---- SOURCE MATERIAL

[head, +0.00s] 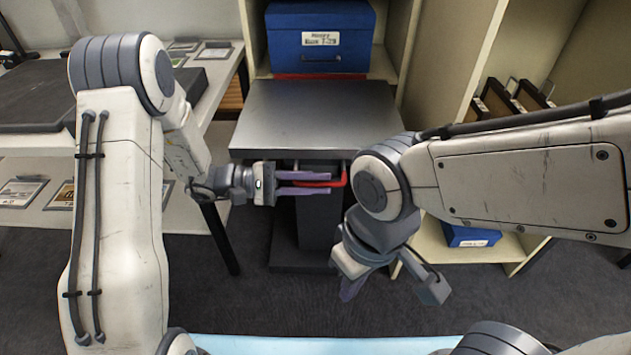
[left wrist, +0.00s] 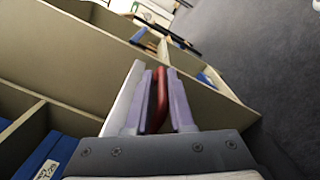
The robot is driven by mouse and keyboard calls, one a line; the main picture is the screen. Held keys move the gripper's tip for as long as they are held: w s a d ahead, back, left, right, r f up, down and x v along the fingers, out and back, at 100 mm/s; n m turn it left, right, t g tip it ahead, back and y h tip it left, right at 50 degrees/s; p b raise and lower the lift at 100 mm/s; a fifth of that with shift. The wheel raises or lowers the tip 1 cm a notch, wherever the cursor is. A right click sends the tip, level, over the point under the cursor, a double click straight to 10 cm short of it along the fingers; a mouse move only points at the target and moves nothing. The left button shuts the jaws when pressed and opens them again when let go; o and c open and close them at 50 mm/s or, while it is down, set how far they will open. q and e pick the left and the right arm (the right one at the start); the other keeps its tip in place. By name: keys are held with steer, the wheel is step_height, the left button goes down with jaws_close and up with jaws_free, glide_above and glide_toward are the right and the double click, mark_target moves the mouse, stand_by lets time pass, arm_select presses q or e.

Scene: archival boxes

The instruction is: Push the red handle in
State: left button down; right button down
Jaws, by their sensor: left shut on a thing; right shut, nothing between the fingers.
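The red handle (head: 343,178) is a bent bar just under the front edge of a grey metal platform (head: 318,112). My left gripper (head: 316,184) reaches it from the left, its purple fingers shut on the bar. In the left wrist view the red handle (left wrist: 162,92) runs between the two purple fingers (left wrist: 164,105). The handle's right end shows beside my right arm; how far it stands out from the platform is hard to tell. My right gripper (head: 351,290) is shut and empty, low in front and right of the platform's column.
A blue labelled box (head: 320,50) sits on a shelf behind the platform. A shelf unit (head: 455,75) stands at right, with another blue box (head: 470,236) low down. A white table (head: 218,75) is at left. Dark floor (head: 235,290) is open in front.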

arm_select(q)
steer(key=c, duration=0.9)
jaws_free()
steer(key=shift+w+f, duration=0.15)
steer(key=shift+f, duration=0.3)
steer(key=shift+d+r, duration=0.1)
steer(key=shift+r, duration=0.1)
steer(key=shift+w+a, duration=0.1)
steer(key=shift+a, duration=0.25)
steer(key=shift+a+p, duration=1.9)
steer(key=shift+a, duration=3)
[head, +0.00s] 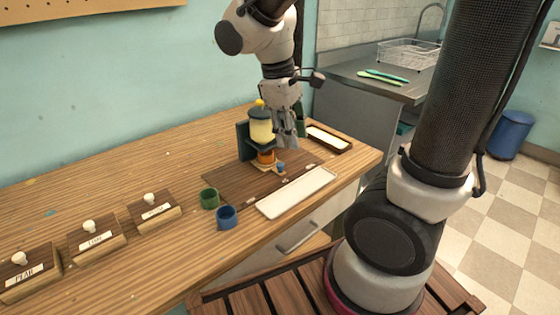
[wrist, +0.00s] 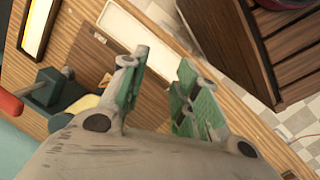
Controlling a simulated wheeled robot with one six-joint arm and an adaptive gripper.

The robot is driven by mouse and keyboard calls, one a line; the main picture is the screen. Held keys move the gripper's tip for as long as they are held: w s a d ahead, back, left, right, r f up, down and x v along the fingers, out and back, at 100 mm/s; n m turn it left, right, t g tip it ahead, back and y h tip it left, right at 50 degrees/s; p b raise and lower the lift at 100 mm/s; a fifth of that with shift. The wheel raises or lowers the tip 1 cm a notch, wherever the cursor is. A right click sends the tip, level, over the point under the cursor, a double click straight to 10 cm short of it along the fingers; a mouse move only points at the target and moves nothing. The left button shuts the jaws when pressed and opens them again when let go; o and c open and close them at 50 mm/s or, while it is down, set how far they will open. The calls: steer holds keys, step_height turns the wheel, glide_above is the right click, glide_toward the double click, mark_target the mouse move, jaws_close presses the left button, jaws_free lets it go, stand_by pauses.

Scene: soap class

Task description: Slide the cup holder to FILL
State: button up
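The cup holder (head: 264,168) is a small light-wood slide on a dark board (head: 232,178), with an orange cup (head: 266,157) on it and a small blue knob (head: 281,168) at its right end. It sits below the dispenser (head: 261,126), which has a yellowish tank and a dark green frame. The FILL mark cannot be read. My gripper (head: 286,141) is just right of the dispenser, above the knob and apart from it as far as I can tell. In the wrist view my gripper (wrist: 158,92) has its green-padded fingers spread with nothing between them.
A green cup (head: 209,199) and a blue cup (head: 227,217) stand left of a long white tray (head: 297,193). A dark-framed tray (head: 340,143) lies at the right end. Several knobbed wooden blocks (head: 95,241) stand at the left. The table's front edge is near the white tray.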

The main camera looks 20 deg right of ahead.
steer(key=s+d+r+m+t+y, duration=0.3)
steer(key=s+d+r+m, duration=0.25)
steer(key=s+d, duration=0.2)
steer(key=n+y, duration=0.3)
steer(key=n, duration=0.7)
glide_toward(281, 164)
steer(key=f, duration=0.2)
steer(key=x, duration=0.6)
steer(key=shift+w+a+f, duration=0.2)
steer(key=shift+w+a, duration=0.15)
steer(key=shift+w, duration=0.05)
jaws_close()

--------

TASK DIRECTIONS:
Repeat only the lines between the start of the data and the line with "State: left button down; right button down", including those two lines, and skip the pictures.

RESPONSE FOR THIS EXERCISE:
[head, +0.00s] 
[left wrist, +0.00s] 
The robot is driven by mouse and keyboard calls, one a line; the main picture is the screen. Held keys move the gripper's tip for as long as they are held: w s a d ahead, back, left, right, r f up, down and x v along the fingers, out and back, at 100 mm/s; n m turn it left, right, t g tip it ahead, back and y h tip it left, right at 50 degrees/s; p b raise and lower the lift at 100 mm/s; a fifth of that with shift. The wheel raises or lowers the tip 1 cm a notch, wherever the cursor is. A right click sends the tip, level, over the point under the cursor, a double click straight to 10 cm short of it along the fingers; a mouse move only points at the target and moves nothing. The left button shuts the jaws when pressed and opens them again when let go; o and c open and close them at 50 mm/s or, while it is down, set how far they will open. q and e pick the left and the right arm (the right one at the start); the other keeps its tip in place. By name: keys are held with steer, the wheel is step_height, the left button goes down with jaws_close and up with jaws_free, glide_above and glide_toward are the right and the double click, mark_target moves the mouse, stand_by lets time pass, arm_select presses q or e.

Scene: archival boxes

The instruction is: Push the red handle in
State: left button down; right button down

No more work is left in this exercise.